In recent years, language training trends have shifted from classroom-based learning to a Blended Learning system that is tailored to individual needs. This takes into account the different starting points for every employee, even when providing training for the same language.

For example, an employee from Italy and an employee from Finland will have a completely different process for learning English. One culture is more verbose than the other, which can transfer into the second language, potentially causing miscommunication.

Use Strategies for Reducing Misunderstandings

A more personal approach to language training can bridge the gap and help employees learn the importance of different soft skills in a particular language and culture. Whenever possible, incorporate face-to-face training with a native speaker in your Blended Learning program.

Language training should not be done in isolation. A language cannot be effectively learned out of a book. Be sure to add interpersonal interactions to your program, both between learners and with a personal language coach. A coach who is a university-educated native speaker of the target language will be able to flag potential miscommunications and cultural misunderstandings during the learning process.

Develop Strong Corporate Culture

If your company’s talent pool is made up of a diverse group of different nationalities, the potential for miscommunication increases. Language training can help to standardize communication and build understanding.

Erin Meyer, author of The Culture Map: Breaking Through the Invisible Boundaries of Global Business, writes in her Harvard Business Review article: “Creating a strong corporate culture that is pretty much the same from Beijing to Brasília makes things easier and more efficient internally.”

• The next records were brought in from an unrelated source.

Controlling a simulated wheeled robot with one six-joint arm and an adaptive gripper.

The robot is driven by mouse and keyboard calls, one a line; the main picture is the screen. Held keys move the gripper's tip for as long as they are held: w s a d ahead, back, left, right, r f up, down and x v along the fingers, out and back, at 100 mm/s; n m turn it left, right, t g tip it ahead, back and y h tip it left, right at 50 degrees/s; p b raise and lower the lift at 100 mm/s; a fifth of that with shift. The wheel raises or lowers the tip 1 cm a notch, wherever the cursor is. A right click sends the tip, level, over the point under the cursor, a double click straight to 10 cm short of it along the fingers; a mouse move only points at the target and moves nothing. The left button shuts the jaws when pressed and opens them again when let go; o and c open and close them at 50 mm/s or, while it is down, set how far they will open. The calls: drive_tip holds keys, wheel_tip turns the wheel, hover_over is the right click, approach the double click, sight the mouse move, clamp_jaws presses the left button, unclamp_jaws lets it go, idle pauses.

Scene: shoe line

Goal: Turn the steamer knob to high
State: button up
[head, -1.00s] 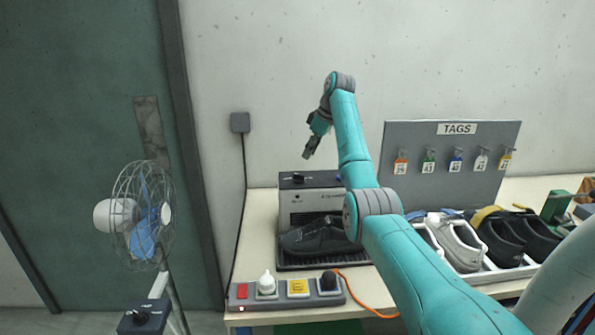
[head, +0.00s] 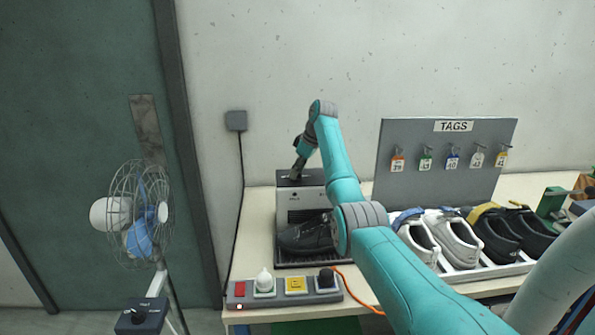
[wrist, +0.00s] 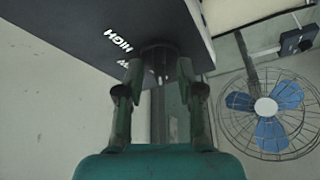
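The steamer (head: 287,207) stands at the back left of the bench, with a dark top and a light front. A dark shoe (head: 303,237) sits on the grille before it. My gripper (head: 294,176) points down at the steamer's top. In the wrist view, its fingers (wrist: 159,72) are apart, one on each side of the dark steamer knob (wrist: 158,54). I cannot tell if they touch it. The word HIGH (wrist: 118,40) shows on the dark panel left of the knob, with another label partly hidden below it. The knob's pointer is not visible.
A power strip (head: 250,304) with plugs lies at the bench's front edge. A wire-cage fan (head: 138,215) stands left of the bench, also in the wrist view (wrist: 268,108). A grey TAGS board (head: 440,180) and a row of shoes (head: 453,238) are on the right.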

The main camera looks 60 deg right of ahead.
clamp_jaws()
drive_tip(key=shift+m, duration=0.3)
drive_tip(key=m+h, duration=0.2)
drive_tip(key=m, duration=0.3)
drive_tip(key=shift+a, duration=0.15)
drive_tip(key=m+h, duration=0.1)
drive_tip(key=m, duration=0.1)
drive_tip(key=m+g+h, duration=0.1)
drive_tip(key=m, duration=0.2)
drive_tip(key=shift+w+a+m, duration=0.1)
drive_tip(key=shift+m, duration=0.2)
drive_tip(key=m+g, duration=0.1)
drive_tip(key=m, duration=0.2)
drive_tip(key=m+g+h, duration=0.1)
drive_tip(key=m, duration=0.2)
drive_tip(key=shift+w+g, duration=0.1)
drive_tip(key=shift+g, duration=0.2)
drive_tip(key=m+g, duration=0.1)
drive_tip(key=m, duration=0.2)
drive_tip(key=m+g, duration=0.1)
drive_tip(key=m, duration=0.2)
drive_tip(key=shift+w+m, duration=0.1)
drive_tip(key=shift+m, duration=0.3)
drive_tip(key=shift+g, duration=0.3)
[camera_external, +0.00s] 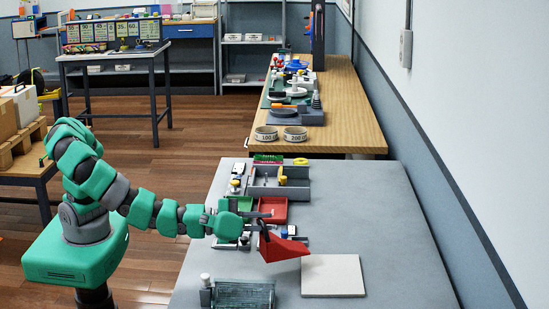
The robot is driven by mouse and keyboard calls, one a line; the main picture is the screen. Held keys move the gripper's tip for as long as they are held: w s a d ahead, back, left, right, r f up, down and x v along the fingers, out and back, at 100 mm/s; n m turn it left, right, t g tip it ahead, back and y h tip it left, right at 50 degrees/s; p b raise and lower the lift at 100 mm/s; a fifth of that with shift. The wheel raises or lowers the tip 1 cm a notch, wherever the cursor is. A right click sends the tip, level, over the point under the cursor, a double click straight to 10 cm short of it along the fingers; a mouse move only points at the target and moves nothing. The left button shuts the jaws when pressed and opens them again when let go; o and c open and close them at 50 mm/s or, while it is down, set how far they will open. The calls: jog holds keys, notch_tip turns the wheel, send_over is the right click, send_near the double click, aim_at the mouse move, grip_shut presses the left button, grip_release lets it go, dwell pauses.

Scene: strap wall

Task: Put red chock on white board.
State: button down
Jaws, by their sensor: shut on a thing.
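The red chock (283,247) is a wedge shape, held in my gripper (262,226) in the external view. My gripper is shut on its upper left part. The chock's pointed end reaches right, near the back left edge of the white board (333,276). The white board is a flat, pale square lying on the grey table (390,215), and its visible top is bare. The chock seems to be above the table, but the gap beneath it is hard to tell. The fingertips are small and partly hidden by the chock.
A ribbed glass-like block (244,294) stands at the front left of the board. Red and green trays (272,209) and a grey divided tray (280,183) with small parts lie behind my gripper. The grey table is clear to the right and behind the board.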

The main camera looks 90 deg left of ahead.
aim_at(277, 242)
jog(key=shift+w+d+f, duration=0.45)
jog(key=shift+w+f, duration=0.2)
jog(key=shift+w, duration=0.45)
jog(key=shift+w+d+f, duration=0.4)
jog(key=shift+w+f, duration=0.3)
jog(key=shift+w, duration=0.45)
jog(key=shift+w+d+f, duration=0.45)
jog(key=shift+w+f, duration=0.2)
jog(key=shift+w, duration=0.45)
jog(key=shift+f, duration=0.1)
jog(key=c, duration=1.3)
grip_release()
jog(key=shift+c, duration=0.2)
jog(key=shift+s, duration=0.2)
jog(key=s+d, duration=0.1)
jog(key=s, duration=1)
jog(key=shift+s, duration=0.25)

Develop your company’s individual culture and values outside of the local context, then communicate that across the board through efficient language training. This should be a priority if you have a global team.

An employee in France and an employee in the UK should be able to enjoy the same benefits of soft skills training they can put to use when conducting business with German clients. The way to make that happen is to provide effective, personalized training across the board to address specific gaps across cultures as well as individuals.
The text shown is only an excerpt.